Google can unlock some Android devices remotely, district attorney says

New York County district attorney report argues Google and Apple should give law enforcement access to user smartphone data reveals court order system

Google and Apple can and will unlock smartphones and tablets when ordered to do so by a court, if the devices are not encrypted, a report from the Manhattan district attorney’s office has said.

The report, which details methods for extracting information from smartphones and other Android or iOS devices for law enforcement purposes when the owner does not give permission, explains that Apple can reset a locked phone with physical access to the device and Google can do similar remotely.

For either company to unlock the device without the owner’s permission the smartphone or tablet must not be encrypted, according to the report. Apple has enabled encryption by default in September 2014 with iOS 8 should a user set a passcode, which meant that the company could no longer unlock a device and access the data on it without knowing the user’s passcode.

According to data from Apple, 67% of Apple iPhone, iPad and iPod touch users are running iOS 9, 24% are using iOS 8 leaving 9% of users on iOS 7 or earlier.

Android more at risk

The situation is different for Android. Google’s version of Android, which runs on most Android smartphones and tablets in the western world, only implemented encryption by default with the latest version Android 6.0 Marshmallow released in October 2015.

“Apple’s and Google’s decisions to enable full-disk encryption by default on smartphones means that law enforcement officials can no longer access evidence of crimes stored on smartphones, even though the officials have a search warrant issued by a neutral judge,” said the Manhattan district attorney’s office.

Android’s full-disk encryption, which secures the phone’s entire storage and will not allow the device to start without a passcode, was implemented with Android 5.0 Lollipop but not enabled by default. Some other implementations of device encryption, such as Samsung’s Knox system, were available with earlier versions of Android.

Apart from Google’s Nexus 6, full-disk encryption was only optional until Marshmallow was released. Before then, users would have had to choose to enable encryption.

According to data from Google, Marshmallow is used by 0.3% of Google Android devices worldwide. Lollipop versions 5.0 and 5.1 account for 25.6%, while Android 4.4 KitKat accounts for the largest share of Android users with 37.8%.

The situation also extends to cloud backup services which these companies offer. Should the phone and backed-up data be encrypted, Google and Apple will be unable to access the data without the user’s password, according to the report.
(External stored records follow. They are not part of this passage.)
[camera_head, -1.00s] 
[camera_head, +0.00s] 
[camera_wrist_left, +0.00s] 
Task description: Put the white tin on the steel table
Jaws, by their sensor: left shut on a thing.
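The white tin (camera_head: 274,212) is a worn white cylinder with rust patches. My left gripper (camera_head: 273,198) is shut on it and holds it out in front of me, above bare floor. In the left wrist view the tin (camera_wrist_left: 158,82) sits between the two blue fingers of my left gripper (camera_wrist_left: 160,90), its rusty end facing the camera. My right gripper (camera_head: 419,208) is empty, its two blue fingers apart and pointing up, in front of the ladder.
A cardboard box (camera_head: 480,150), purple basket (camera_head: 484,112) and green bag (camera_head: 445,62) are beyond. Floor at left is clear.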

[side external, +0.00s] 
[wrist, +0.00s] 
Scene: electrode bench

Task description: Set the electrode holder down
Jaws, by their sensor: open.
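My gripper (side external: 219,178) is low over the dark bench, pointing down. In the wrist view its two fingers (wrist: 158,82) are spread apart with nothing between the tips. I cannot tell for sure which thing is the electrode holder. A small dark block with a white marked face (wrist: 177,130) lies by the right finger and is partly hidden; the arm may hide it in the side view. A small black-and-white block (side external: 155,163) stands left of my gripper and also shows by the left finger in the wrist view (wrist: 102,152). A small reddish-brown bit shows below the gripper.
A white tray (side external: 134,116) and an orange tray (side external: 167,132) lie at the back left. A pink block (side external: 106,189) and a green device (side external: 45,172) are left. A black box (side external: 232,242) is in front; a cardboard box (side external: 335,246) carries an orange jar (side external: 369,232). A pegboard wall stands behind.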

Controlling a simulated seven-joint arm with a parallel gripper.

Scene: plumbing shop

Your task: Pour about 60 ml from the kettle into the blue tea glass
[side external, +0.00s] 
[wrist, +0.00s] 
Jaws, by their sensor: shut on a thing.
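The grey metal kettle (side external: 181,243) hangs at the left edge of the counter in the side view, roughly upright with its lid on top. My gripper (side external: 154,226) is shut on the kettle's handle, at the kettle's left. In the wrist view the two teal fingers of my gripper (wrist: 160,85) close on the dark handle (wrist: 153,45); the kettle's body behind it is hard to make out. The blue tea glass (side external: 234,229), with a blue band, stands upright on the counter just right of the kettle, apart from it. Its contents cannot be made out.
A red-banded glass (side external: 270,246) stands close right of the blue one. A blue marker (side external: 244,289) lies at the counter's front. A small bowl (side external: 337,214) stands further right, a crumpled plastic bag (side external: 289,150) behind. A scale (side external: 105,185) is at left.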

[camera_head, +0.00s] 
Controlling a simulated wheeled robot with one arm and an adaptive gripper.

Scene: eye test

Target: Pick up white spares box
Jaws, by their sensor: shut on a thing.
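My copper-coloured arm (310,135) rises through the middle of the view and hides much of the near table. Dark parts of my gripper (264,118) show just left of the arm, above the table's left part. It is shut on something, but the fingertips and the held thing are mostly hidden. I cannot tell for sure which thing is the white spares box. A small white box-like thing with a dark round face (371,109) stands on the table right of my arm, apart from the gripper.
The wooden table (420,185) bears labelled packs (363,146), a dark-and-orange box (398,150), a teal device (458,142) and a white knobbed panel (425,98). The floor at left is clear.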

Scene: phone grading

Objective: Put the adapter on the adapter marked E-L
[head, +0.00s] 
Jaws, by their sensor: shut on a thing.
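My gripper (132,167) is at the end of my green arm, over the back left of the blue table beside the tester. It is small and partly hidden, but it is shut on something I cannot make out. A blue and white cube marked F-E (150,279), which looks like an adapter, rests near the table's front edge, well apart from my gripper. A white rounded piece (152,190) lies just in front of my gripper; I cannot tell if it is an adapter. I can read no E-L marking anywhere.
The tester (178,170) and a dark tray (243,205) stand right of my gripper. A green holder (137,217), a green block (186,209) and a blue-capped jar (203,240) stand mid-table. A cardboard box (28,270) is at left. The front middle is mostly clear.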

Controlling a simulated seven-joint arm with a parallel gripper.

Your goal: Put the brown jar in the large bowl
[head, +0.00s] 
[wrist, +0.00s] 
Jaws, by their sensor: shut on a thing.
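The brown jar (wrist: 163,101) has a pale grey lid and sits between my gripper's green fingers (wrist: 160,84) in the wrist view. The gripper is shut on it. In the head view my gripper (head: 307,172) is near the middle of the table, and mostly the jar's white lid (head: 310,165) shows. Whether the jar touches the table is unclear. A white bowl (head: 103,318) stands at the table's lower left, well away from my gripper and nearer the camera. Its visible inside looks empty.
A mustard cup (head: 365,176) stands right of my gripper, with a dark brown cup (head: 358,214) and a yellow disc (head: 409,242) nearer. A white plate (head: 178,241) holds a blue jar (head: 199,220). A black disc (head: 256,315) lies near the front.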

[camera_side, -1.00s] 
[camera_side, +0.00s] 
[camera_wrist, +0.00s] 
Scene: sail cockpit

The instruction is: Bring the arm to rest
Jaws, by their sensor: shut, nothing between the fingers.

Google contested the district attorney’s findings. Adrian Ludwig, Google’s security lead said: “Google has no ability to facilitate unlocking any device that has been protected with a pin, password, or fingerprint. This is the case whether or not the device is encrypted, and for all versions of Android.”

“There are some devices (far fewer than 75%, although we don’t have an exact number) that have been configured to use a ‘pattern’ to unlock. Until Android Lollipop, ‘pattern’ unlock did provide a recovery option with the Google account. This recovery feature was discontinued with Android Lollipop.”

Forcing tech companies to turn over user data

The Manhattan district attorney’s office argues that Apple and Google, the designers and distributors of the systems which run iPhones and Android devices, should be capable of recovering data from devices if issued with a court order. The attorney’s office says on security of personal data would be negligible.

“Apple and Google have never explained why the prior systems lacked security or were vulnerable to hackers and, thus, needed to be changed. It is therefore unclear why it would be unsafe for Apple and Google to retain the ability to access data on devices pursuant to search warrants,” the Manhattan district attorney’s office said.

New York County district attorney Cyrus Vance, Jr, is currently attempting to force both Apple and Google to change the way the devices are encrypted. The report includes letters addressed to both technology companies, as well as a bill to force the changes through.

“New York can and should lead the nation in protecting its citizens, and in responding to the misguided and dangerous attempts by digital device manufacturers to turn digital devices into virtual safes that, being beyond the reach of law enforcement, are havens for criminals,” said the report.

The message is clear. Apple’s iPhone users are safe from government snooping of their smartphone data if they are using a strong passcode and iOS 8 or above.

Android users on Lollipop or earlier should not use pattern unlock and should enable full device encryption within their device security settings if they wish to remove all potential access to their devices by a court order.